Still, at least President Obama is not adopting the same cynical strategy on climate change as his predecessor. One of George W. Bush’s first acts as President was to announce that the United States would not honour its signature to the Kyoto Protocol and the commitment to reduce its emissions by 7 per cent by 2012 compared with 1990. In fact, annual emissions by the time President Bush left office were 13.9 per cent higher than in 1990.
Not only did the United States not show leadership on climate change under President Bush, but it was often obstructive during international negotiations, famously leading a delegate from Papua New Guinea, Kevin Conrad, to issue this appeal at the 2007 United Nations summit:
“And I would ask the United States. We ask for your leadership. We seek your leadership. But if for some reason you are not willing to lead, leave it to the rest of us. Please get out of the way.”

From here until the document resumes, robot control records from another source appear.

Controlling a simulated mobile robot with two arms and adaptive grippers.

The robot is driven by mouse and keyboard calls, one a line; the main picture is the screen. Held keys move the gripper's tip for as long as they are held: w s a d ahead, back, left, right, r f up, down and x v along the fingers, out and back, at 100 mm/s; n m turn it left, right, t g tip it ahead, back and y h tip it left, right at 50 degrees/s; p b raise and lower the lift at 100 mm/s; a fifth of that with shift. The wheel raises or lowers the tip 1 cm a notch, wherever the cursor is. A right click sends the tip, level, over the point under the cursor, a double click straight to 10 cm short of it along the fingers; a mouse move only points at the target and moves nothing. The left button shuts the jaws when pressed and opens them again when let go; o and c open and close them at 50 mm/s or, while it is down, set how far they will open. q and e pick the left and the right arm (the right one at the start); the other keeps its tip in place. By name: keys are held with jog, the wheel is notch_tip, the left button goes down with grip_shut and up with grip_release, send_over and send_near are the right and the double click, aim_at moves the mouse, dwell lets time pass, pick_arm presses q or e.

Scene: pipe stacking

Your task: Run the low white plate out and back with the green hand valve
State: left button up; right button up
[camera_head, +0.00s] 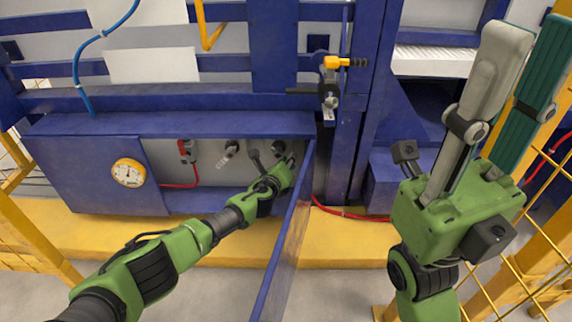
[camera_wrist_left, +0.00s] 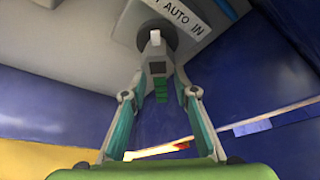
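My left gripper (camera_head: 282,176) reaches into the low recess of the blue machine, at a row of small hand valves. In the left wrist view its two fingers (camera_wrist_left: 158,85) stand apart on either side of a grey valve lever with a green end (camera_wrist_left: 161,90). I see slim gaps beside the lever; contact at the tips is unclear. My right gripper (camera_head: 533,38) is open, empty and raised at the right. A white plate (camera_head: 155,65) shows behind blue rails; I cannot tell whether it is the low one.
A red-handled valve (camera_head: 185,148) and a white-handled valve (camera_head: 229,150) are left of my left gripper. A yellow gauge (camera_head: 128,173) sits on the blue panel. A slanted blue panel edge (camera_head: 287,240) runs close right of my left arm. Yellow mesh fencing (camera_head: 520,262) is at the right.

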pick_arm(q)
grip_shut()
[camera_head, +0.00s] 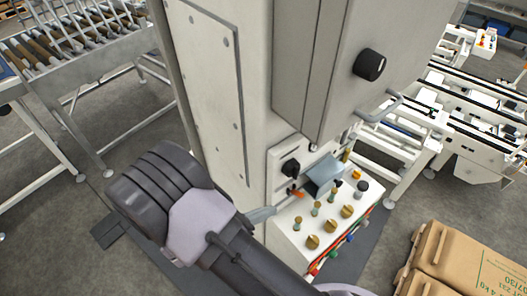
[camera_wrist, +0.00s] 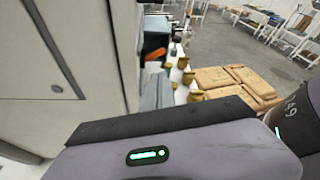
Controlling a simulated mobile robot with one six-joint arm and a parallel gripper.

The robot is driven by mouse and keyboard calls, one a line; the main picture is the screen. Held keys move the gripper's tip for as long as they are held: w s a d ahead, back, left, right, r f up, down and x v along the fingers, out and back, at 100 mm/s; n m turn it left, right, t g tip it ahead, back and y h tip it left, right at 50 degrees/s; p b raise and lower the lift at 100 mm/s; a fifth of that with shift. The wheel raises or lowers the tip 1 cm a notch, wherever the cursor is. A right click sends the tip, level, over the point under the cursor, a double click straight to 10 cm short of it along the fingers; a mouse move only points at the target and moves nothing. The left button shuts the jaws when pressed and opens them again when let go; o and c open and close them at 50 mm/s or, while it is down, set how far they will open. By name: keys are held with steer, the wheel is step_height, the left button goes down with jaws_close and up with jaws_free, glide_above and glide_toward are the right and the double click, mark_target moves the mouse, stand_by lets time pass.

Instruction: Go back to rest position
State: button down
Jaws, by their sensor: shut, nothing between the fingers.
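My gripper (camera_head: 264,213) reaches out from my grey and black wrist, low in front of the white machine cabinet (camera_head: 225,95). It is shut and holds nothing. Its narrow blue-grey end is beside the sloping control panel (camera_head: 290,232); whether it touches the panel is unclear. In the wrist view, my gripper (camera_wrist: 158,92) is partly hidden behind my wrist housing. The panel carries several brass knobs and an orange lever (camera_head: 296,193).
A black rotary knob (camera_head: 370,64) and a curved handle (camera_head: 381,107) stick out from the cabinet. Brown packages (camera_head: 470,262) lie at lower right. A roller conveyor (camera_head: 70,45) stands at upper left, and white conveyor frames (camera_head: 470,125) at right. Grey floor is open at lower left.

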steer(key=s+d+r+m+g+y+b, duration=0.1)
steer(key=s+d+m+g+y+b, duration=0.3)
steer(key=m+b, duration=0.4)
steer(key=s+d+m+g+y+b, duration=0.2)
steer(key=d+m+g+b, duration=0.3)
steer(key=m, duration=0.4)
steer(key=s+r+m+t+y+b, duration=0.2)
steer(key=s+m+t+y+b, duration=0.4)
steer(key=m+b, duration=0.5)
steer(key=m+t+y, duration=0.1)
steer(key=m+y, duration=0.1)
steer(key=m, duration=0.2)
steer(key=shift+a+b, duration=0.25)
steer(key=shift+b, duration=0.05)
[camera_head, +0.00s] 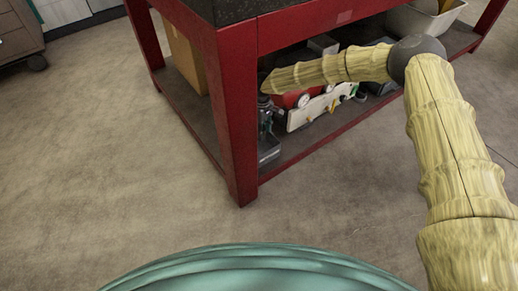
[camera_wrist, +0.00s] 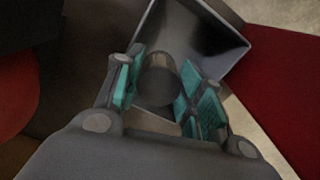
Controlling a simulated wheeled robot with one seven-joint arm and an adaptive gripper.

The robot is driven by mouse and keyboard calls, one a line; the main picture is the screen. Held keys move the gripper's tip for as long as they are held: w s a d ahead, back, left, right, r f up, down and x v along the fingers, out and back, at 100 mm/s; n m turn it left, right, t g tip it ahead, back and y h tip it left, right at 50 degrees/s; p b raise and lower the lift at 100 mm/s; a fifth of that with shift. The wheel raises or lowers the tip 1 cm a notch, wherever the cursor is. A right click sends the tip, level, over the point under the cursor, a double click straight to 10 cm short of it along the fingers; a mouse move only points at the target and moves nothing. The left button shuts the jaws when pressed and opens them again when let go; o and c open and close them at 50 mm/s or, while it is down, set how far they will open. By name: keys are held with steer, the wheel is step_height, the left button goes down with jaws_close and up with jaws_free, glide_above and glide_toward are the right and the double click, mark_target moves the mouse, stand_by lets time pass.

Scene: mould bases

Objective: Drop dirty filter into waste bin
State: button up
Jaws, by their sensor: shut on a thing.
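In the wrist view my gripper (camera_wrist: 160,88) has its teal-padded fingers closed on a dark, round-ended cylinder, which I take to be the dirty filter (camera_wrist: 158,84). A grey metal open-topped container (camera_wrist: 218,42), which looks like the waste bin, lies just beyond the fingertips at the top. The filter's end overlaps the container's near side in the picture; I cannot tell whether it is inside or above it. In the head view my forearm reaches left in front of the red bench, and the gripper area is small and partly hidden behind the bench leg.
The red bench (camera_head: 232,120) has a front leg close to the gripper and a lower shelf crowded with a white-and-red part (camera_head: 318,106) and other items. A light tray (camera_head: 425,20) stands at the shelf's right. Open floor (camera_head: 110,160) lies left of the bench.

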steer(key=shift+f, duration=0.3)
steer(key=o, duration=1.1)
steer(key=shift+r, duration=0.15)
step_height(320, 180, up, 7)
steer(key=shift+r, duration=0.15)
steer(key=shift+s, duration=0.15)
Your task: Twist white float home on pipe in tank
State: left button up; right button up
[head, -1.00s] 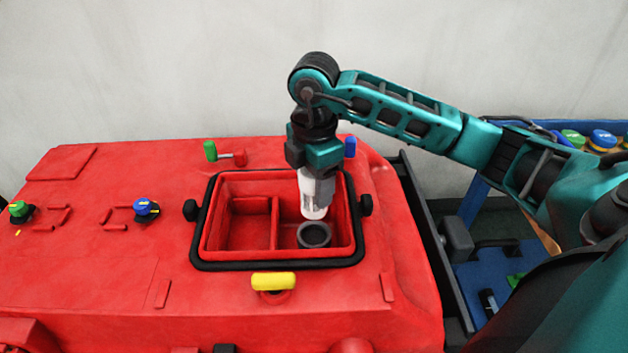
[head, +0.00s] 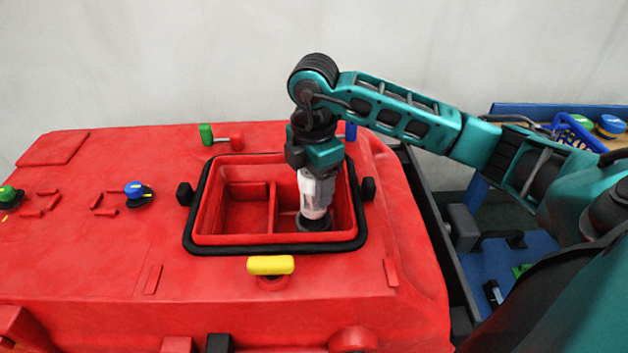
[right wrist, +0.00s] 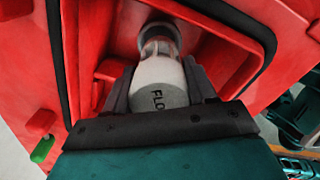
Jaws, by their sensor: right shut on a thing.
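The white float (head: 315,194) is upright in the right compartment of the open red tank (head: 235,240). Its lower end meets the dark round pipe (head: 314,223) on the compartment floor; I cannot tell how far on it sits. My right gripper (head: 317,178) points down and is shut on the float's upper part. In the right wrist view the float (right wrist: 159,85) sits between both fingers, with dark letters on its side, and the grey pipe ring (right wrist: 157,34) shows beyond its caged end. My left gripper is not in view.
A black rim (head: 190,225) frames the opening, and a red divider (head: 273,207) stands left of the float. A yellow handle (head: 270,265) lies in front. The left compartment is empty. A blue cart (head: 500,262) stands at right.

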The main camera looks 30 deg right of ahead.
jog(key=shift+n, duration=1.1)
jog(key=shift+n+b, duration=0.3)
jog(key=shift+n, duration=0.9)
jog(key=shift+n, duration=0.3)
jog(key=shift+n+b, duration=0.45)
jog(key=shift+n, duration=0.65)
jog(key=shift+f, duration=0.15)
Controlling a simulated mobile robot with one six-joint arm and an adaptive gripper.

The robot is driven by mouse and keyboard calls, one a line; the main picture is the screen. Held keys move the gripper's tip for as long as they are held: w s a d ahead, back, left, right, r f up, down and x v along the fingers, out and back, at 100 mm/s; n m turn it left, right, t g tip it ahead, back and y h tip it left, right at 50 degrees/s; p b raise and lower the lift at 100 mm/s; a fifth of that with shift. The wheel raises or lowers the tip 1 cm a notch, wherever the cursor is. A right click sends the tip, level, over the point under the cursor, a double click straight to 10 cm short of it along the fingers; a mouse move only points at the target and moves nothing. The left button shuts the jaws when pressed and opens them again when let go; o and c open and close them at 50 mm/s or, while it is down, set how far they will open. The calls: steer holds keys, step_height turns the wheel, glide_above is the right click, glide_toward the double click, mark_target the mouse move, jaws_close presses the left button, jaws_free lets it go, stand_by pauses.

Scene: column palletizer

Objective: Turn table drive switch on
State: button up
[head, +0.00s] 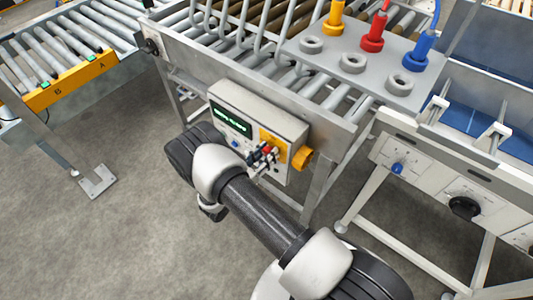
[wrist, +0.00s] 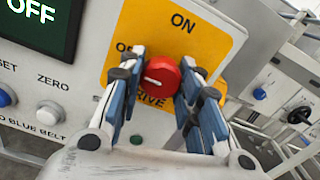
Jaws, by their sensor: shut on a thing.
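The table drive switch is a red rotary knob (wrist: 163,75) on a yellow plate (wrist: 205,38) marked "ON" at the top and "DRIVE" below. A label at its left is partly hidden by a finger. The knob's white mark points left, toward that label. My gripper (wrist: 163,68) has its blue finger pads on either side of the knob and is shut on it. The display (wrist: 40,22) reads "OFF". In the head view, my gripper (head: 263,157) is at the front of the grey control box (head: 270,118), over the yellow plate.
A blue button (wrist: 5,96) and a white "ZERO" button (wrist: 50,115) sit left of the knob. A roller conveyor (head: 270,75) is behind the box. Yellow, red and blue pegs (head: 372,40) stand at the back. Another panel (head: 430,185) is at right. Floor at left is open.

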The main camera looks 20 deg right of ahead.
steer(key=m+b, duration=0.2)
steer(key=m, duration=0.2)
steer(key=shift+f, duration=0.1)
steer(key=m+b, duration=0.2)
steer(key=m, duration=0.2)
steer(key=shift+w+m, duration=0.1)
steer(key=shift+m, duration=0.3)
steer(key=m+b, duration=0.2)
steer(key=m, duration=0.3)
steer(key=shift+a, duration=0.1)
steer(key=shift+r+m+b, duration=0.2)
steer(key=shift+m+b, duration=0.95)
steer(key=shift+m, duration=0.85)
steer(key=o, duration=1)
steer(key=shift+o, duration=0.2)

But we may yet see the United States revert to blocking tactics if Mitt Romney, the likely Republican challenger, beats Barack Obama in November’s Presidential election. Last October, Romney told a rally in Pittsburgh: “My view is that we don’t know what’s causing climate change on this planet. And the idea of spending trillions and trillions of dollars to try to reduce CO2 emissions is not the right course for us.” His official campaign website states: “As president, Mitt Romney will eliminate the regulations promulgated in pursuit of the Obama administration’s costly and ineffective anti-carbon agenda.”.
If the United States does elect a climate change ‘sceptic’ to be President in November, an international agreement to avoid global warming of more than two centigrade degrees may become very remote prospect indeed.